What an incredible way to set up the work of God in the Judson’s life. Begin with William Carey and the New England New Divinity Edwardsean theology; followed by the conversion, consecration, and commission of Adoniram Judson before putting him on a ship bound for India to meet William Carey. It is in the middle of the book that we read of the Judson’s mission work in Burma. What an amazing story it truly is and under such unimaginable adversity. To follow this up with an essay about the three women that he called wife during those years is amazing. First, Anna who departed from New England, committed to the mission of God and Adoniram her husband. Second, Sarah who was a missionary wife who lost her husband but carried on the mission of God in her husband’s absence. Lastly, Emily who left the safety of New England and a promising career in novels to depart with Judson to Burma knowing that this had resulted in the death of his previous wives.

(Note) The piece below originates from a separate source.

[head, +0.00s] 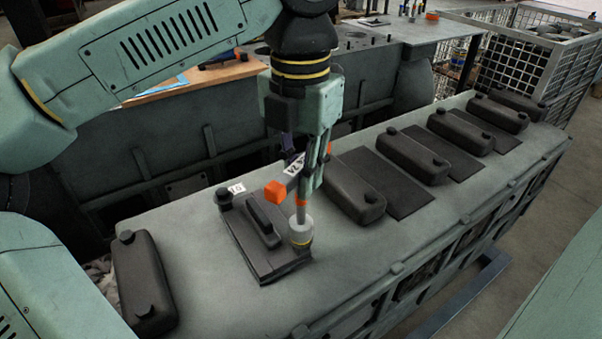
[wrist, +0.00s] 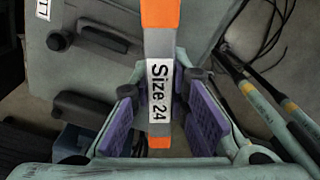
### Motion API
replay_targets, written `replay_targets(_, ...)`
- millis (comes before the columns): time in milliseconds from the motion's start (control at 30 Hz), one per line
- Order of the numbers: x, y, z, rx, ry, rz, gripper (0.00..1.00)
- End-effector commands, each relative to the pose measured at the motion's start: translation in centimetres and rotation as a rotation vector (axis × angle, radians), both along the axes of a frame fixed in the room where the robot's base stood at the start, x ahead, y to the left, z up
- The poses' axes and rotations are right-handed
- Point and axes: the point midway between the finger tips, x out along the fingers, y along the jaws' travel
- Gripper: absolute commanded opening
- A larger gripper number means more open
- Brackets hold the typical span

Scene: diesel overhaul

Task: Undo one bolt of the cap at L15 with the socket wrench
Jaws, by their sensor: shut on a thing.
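My gripper (head: 314,168) is shut on the socket wrench (wrist: 160,88), which is grey and orange with a "Size 24" label. Purple finger pads stand on both sides of it in the wrist view. In the head view the wrench's orange end (head: 275,192) points left. Its pale socket (head: 301,228) points down at the right front corner of a dark cap (head: 262,250) with a raised middle bar. The socket hides that corner, so I cannot tell whether it is seated on a bolt. Another bolt (head: 224,196) stands at the cap's far left corner, beside a small white label (head: 236,188), too small to read.
More dark covers, one at left (head: 145,280) and one at right (head: 355,185), stand along the grey engine top (head: 190,240). A wire-mesh crate (head: 530,55) is at the back right. A workbench with tools (head: 225,62) stands behind.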

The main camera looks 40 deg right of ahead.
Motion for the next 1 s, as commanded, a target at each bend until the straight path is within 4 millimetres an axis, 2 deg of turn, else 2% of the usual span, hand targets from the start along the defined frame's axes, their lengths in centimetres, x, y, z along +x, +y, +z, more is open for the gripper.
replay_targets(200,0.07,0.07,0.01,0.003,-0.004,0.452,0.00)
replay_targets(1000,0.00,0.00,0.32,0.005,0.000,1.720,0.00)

Following the essay on the wives of Judson was a wonderful place to put the essay, “From Congregationalist to Baptist.” The Judson’s had everything to lose and nothing to gain by becoming Baptist. Putting this essay in this spot demonstrates their commitment to the will of God in missions. Which leads up to the last chapter. A vivid exposition on the sovereignty of God in mission through the work of God in the lives of Adoniram and Ann Judson. “Adoniram Judson: A Bicentennial Appreciation of the Pioneer American Missionary,” Edited by Jason G. Duesing is one of the best biographies that I have ever read, and I like reading historical biographies. The essays by differing individuals and the placement of each gave me a since of looking at the Judson’s inside and out. It is though the Judson’s were a hologram and I could view them from all sides.